# Start of Records for this task
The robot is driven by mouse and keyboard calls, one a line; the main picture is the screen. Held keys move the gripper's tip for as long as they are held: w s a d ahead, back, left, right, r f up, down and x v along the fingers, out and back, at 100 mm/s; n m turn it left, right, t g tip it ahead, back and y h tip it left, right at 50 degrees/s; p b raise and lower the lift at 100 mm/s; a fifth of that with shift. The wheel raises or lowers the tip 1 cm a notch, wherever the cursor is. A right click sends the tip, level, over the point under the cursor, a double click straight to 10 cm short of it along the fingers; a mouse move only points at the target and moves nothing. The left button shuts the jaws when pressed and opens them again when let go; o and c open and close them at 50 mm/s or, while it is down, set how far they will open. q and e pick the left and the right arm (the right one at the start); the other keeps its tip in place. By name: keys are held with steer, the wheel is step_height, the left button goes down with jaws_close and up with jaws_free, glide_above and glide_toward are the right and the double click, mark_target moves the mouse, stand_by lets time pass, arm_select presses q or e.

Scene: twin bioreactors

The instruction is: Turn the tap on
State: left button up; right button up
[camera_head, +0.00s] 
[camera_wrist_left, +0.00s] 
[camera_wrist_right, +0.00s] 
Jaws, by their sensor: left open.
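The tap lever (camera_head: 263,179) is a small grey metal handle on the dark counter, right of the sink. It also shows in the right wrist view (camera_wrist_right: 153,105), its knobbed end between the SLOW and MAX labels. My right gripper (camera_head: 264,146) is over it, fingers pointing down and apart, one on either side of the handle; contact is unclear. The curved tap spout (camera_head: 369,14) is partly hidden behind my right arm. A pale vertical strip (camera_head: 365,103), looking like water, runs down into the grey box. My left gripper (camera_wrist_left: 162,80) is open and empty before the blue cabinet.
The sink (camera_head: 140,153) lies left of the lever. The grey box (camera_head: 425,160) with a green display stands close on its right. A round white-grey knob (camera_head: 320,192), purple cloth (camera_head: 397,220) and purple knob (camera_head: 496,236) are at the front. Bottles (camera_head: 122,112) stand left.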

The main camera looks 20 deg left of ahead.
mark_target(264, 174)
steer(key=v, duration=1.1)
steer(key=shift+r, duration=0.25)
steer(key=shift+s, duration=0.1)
# End of Records for this task
# Start of Records for this task
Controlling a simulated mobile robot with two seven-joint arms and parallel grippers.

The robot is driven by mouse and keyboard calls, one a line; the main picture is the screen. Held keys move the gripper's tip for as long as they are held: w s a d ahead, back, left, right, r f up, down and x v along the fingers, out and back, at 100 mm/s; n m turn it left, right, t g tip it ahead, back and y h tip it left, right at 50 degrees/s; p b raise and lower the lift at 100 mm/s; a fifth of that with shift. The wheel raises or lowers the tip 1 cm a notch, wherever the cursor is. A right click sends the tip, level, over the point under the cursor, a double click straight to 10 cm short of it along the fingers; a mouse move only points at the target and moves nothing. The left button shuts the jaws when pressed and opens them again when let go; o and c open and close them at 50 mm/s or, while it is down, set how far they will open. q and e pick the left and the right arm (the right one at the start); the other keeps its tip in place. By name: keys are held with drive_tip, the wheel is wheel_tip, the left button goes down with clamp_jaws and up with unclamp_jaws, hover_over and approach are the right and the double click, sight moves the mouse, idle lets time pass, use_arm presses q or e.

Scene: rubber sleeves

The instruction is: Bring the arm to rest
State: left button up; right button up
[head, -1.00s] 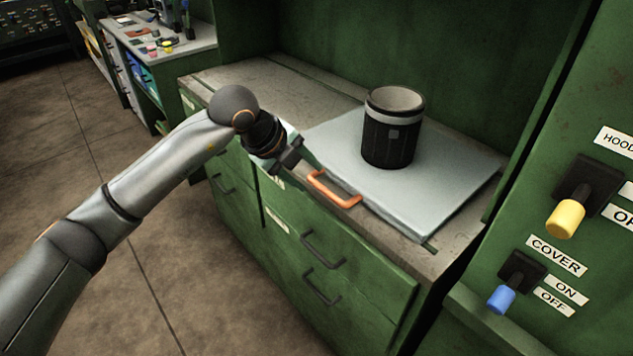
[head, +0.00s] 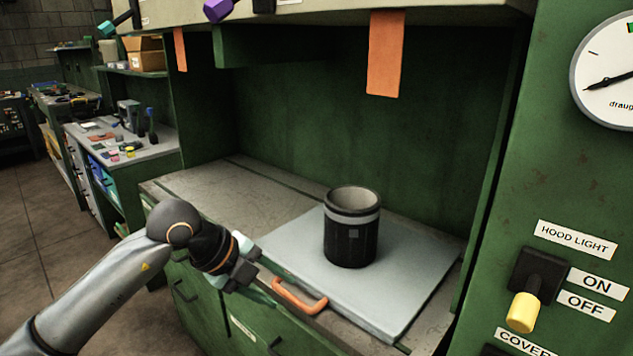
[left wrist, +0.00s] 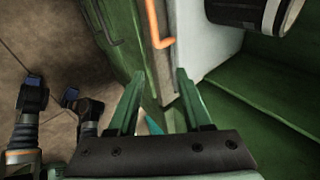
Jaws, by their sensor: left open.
# End of Records for this task
Exercise details: Copy each line that holds the word "instruction".

Worked solution:
The instruction is: Turn the tap on
The instruction is: Bring the arm to rest

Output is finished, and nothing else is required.